* [GOAL OF THE EXERCISE]:
Retype, word for word, the line containing "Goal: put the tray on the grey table" and every line after it to the end. Skip pictures.

* [COLLECTED MATERIAL]:
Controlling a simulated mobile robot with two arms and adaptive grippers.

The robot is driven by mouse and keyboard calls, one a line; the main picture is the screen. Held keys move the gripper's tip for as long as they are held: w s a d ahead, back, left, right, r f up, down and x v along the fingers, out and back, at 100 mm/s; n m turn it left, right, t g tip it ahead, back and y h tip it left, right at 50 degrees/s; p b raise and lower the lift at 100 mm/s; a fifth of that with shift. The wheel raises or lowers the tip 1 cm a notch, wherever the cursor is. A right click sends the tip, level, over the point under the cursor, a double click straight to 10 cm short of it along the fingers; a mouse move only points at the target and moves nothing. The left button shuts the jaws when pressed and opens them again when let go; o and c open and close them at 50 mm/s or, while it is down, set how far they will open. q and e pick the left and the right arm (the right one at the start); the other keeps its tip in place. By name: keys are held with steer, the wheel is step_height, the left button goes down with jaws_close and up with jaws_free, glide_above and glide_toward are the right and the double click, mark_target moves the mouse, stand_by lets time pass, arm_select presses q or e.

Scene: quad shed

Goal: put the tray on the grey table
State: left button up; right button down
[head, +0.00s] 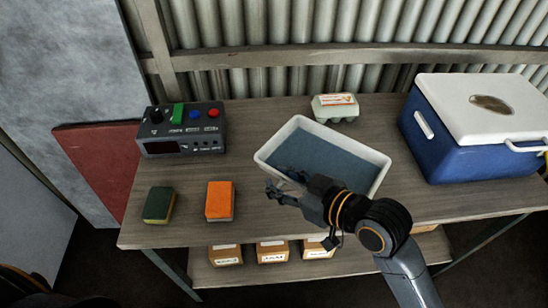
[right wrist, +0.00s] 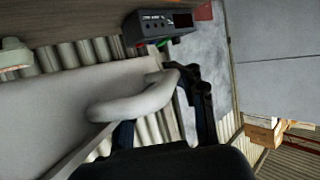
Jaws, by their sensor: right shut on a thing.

* [TASK RESPONSE]:
Goal: put the tray on the grey table
State: left button up; right button down
[head, +0.00s] 
[right wrist, +0.00s] 
Jaws, by their sensor: right shut on a thing.

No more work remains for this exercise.